Last week my client got some good news: his SBA loan settlement was approved. Hurray! Let’s do a dance! My client was pretty pumped, as to be expected. The SBA officer agreed to the terms, and we were all high on life. Then we got the “approval” letter. My client’s name was spelled wrong. Kinda annoying. The letter also stated that he was to make 200 monthly payments. That wouln’t be such a big deal, unless you consider the fact that the payment term that we all agreed to was 60 months! When we reached out to get these sloppy errors fixed, the workout officer replied, acknowledged the errors, yet implied that we didn’t need an actual copy of the revised approval letter. It was as if he was saying “hey, I know the terms, so you really don’t need more than that”.
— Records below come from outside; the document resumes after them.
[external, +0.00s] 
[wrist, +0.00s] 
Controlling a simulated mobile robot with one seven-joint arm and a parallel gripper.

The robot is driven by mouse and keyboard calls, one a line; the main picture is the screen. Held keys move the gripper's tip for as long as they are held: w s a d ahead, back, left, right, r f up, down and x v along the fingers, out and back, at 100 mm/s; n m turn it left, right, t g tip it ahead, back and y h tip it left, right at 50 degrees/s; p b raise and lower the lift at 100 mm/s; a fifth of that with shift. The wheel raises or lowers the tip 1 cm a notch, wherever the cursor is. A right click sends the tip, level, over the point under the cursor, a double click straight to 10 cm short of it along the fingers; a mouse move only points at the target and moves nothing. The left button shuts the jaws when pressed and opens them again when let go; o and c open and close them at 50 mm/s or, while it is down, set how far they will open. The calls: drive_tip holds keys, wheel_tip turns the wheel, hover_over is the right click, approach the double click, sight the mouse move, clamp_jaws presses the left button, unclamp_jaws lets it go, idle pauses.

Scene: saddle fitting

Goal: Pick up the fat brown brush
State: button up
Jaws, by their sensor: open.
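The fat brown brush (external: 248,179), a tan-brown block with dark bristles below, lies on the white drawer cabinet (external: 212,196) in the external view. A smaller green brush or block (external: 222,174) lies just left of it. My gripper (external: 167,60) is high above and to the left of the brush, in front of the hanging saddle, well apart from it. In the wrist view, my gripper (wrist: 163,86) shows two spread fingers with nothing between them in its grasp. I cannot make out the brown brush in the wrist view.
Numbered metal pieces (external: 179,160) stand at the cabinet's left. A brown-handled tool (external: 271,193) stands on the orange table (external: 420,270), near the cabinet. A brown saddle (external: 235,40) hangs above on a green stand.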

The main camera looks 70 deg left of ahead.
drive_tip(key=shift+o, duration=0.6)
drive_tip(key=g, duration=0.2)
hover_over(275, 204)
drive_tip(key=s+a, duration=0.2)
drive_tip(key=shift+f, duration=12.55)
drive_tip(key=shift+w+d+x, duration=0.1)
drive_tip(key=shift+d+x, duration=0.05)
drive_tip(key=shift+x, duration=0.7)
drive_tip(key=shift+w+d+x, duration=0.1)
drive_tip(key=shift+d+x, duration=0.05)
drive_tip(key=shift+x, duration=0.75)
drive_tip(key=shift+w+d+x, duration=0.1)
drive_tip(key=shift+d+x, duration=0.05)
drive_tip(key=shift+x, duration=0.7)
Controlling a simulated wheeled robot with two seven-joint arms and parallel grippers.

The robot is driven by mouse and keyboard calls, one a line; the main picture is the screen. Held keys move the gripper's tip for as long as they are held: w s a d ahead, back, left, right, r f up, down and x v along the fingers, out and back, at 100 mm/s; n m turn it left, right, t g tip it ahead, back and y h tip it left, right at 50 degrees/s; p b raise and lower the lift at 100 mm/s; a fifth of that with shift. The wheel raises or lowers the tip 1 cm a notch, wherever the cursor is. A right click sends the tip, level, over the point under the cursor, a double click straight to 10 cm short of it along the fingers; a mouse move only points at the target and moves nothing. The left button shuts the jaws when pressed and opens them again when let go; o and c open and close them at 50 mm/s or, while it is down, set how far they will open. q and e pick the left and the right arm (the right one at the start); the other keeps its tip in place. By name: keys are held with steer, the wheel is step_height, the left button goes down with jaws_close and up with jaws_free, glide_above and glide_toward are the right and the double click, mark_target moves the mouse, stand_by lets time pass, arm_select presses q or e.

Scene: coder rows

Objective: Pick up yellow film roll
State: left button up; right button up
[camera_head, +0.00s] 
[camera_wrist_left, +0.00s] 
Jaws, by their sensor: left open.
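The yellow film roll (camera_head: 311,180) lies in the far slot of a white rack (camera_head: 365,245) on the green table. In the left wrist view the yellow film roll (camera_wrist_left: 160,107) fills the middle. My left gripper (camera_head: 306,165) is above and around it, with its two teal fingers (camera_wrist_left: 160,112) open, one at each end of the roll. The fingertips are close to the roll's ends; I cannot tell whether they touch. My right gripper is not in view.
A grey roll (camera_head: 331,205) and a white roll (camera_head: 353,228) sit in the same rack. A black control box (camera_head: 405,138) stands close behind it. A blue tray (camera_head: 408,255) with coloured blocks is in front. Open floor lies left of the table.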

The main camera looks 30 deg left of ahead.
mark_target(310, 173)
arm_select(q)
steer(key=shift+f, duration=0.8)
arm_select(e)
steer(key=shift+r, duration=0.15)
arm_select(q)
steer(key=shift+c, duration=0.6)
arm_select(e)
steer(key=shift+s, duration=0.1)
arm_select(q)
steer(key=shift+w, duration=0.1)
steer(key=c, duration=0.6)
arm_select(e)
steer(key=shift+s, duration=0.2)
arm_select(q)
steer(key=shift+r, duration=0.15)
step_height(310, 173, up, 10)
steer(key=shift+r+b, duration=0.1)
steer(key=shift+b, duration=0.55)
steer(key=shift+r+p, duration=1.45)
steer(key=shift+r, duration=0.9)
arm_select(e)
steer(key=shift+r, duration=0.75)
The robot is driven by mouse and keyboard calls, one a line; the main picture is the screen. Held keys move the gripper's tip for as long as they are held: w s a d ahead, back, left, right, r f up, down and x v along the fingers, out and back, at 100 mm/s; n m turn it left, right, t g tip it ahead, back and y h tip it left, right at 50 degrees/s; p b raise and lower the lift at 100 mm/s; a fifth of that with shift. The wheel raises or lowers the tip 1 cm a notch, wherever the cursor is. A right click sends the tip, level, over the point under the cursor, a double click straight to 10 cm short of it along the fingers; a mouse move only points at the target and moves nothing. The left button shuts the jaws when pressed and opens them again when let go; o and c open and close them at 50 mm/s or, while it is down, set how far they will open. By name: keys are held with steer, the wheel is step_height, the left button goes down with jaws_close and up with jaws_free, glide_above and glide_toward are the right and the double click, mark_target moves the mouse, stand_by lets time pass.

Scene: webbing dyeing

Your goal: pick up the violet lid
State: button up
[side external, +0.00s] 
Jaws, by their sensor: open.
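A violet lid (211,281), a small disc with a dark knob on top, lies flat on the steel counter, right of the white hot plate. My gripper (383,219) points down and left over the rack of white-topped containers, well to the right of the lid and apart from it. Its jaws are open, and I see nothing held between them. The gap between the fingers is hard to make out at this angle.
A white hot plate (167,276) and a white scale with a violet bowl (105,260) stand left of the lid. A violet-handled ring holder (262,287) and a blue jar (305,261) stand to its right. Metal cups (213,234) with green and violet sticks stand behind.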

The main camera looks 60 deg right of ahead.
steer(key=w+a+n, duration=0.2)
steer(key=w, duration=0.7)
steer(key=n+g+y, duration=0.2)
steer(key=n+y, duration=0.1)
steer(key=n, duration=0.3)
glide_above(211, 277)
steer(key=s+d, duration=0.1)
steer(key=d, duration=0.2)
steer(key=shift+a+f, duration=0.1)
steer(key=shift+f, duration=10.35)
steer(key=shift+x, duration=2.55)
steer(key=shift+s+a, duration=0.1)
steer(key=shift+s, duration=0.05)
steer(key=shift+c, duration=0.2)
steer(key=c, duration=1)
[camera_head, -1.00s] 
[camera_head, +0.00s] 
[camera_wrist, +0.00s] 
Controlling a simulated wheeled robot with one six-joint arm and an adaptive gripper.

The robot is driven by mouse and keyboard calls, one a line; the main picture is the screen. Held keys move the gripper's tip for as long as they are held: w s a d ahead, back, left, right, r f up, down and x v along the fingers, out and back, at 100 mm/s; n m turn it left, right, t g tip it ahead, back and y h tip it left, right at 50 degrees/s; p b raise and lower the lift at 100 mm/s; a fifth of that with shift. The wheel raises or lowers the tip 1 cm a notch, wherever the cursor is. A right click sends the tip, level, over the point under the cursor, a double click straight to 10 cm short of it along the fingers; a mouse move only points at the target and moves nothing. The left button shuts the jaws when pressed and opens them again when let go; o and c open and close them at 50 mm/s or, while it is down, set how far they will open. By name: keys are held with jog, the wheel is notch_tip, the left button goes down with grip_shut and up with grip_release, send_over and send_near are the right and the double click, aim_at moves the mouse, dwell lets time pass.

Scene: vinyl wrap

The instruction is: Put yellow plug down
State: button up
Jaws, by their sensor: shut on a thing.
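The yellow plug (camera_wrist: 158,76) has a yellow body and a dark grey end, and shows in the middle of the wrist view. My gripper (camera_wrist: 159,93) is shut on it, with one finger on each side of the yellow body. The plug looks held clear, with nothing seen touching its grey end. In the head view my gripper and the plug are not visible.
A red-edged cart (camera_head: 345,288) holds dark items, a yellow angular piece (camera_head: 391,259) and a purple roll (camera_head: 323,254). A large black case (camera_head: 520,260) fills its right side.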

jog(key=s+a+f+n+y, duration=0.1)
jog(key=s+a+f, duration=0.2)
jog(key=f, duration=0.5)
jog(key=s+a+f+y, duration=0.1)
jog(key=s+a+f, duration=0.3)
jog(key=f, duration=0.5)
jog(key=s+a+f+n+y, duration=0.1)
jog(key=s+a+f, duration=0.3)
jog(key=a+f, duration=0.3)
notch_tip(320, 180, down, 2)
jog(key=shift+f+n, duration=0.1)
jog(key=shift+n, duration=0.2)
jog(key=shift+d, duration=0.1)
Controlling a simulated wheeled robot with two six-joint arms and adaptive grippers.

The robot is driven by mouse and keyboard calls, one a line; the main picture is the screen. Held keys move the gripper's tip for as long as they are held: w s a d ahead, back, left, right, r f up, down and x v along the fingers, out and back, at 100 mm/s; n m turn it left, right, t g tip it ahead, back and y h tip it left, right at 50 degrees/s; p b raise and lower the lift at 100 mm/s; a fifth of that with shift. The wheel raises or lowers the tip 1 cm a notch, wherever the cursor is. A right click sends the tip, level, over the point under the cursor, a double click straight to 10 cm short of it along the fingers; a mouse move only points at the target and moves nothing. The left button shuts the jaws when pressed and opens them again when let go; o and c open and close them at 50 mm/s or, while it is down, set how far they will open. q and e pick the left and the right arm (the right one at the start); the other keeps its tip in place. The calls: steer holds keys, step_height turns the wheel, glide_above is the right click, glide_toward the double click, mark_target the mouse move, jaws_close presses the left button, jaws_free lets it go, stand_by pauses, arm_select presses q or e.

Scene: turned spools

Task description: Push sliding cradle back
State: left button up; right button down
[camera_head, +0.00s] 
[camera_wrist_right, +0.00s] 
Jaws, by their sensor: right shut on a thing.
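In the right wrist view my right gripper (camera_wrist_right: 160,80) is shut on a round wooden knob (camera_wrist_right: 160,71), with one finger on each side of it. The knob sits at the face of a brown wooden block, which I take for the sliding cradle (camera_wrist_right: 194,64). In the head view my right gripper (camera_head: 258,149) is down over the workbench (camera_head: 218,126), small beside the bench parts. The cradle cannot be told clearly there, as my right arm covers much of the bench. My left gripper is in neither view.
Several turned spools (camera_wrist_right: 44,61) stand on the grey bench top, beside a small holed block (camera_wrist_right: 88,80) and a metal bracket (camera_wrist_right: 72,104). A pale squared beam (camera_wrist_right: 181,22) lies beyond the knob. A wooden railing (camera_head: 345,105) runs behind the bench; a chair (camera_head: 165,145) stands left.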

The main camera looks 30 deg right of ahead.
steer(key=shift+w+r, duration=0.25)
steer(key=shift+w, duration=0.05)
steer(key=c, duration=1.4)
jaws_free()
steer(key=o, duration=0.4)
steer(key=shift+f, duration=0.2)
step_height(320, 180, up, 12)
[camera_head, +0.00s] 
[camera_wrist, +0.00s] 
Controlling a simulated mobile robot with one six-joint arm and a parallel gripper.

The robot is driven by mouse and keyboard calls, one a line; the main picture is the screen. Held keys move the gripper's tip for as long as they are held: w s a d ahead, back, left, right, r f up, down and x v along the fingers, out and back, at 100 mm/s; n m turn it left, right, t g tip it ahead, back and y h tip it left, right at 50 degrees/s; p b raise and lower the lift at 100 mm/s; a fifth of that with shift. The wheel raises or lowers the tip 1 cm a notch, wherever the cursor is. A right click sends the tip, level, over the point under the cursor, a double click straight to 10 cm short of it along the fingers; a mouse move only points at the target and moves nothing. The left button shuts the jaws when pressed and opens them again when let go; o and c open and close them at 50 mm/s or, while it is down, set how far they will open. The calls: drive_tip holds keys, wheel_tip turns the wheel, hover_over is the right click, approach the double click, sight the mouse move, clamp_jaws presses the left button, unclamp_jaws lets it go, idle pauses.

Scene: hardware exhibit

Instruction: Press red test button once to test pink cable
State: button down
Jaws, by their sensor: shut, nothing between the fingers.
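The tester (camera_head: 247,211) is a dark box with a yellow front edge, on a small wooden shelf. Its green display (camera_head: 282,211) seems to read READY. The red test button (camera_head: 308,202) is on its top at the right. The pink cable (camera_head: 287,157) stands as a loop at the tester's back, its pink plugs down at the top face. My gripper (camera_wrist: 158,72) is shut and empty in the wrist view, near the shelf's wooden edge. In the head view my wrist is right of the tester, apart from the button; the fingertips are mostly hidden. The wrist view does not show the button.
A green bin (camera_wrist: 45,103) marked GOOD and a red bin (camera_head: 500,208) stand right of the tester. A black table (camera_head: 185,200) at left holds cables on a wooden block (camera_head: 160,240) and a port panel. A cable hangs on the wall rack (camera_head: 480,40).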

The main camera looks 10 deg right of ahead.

It’s always a mystery to me how lenders don’t get it. They don’t understand why it’s important for a borrower to get the terms of a settlement IN WRITING. To me, it’s a simple concept. I always assume that at some point that we will need to prove that the debt was settlement, which of course includes the terms of the settlement. If me and my client were to take their word for it, I can almost guarantee it come back to bite us. And this is why we are insisting that we get a letter that contains the correct settlement terms BEFORE my client remits payment. It baffles me to think that a workout person at the SBA would expect us to send money without having any written evidence of the settlement terms!
The moral of my little story: when someone tells you that you don’t need something in writing, DON’T BELIEVE THEM! I always tell my clients that when it comes to settlements, I am always reminded of a quote from the classis movie A Few Good Men: it doesn’t matter what you know, it only matters what your can prove! And unless it’s in writing, you can’t prove much!